▶ _TASK DIRECTIONS_
Locate the line that contains "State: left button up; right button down". Print it and each following line through the end of the listing, verbatim, and nothing more.

▶ _DATA PROVIDED_
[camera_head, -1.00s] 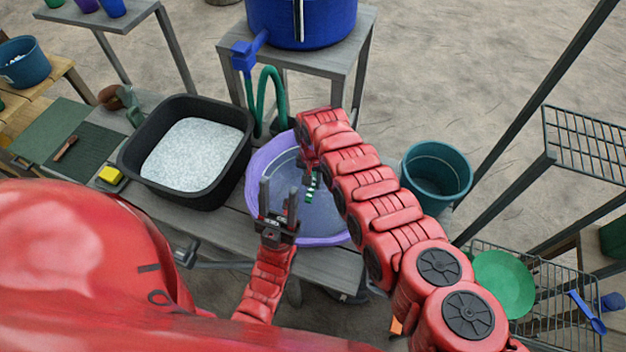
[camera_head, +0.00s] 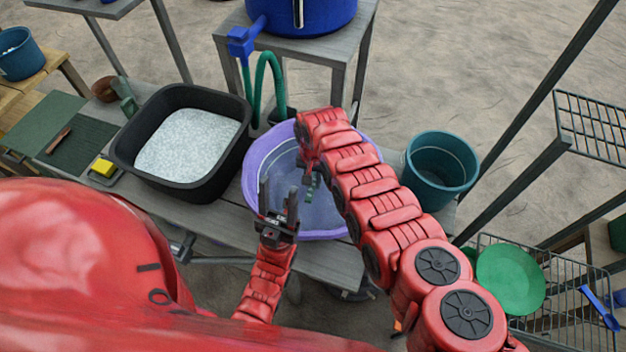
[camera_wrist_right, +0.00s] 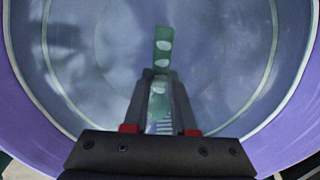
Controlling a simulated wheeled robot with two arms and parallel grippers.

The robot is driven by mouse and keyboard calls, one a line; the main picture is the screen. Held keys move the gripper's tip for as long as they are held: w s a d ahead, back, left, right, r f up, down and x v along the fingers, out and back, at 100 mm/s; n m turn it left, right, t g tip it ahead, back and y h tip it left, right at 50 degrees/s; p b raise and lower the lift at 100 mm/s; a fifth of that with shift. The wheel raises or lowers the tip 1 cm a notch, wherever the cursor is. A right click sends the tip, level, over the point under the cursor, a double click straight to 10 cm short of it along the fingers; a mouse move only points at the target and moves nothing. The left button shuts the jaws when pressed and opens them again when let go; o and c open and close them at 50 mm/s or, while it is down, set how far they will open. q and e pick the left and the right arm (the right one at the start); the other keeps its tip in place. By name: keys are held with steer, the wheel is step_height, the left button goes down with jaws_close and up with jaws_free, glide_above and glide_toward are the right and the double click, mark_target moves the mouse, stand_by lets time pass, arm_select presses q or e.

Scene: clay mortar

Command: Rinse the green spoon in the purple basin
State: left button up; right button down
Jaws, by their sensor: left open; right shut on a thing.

▶ _RESULT OF THIS TASK_
State: left button up; right button down
Jaws, by their sensor: left open; right shut on a thing.

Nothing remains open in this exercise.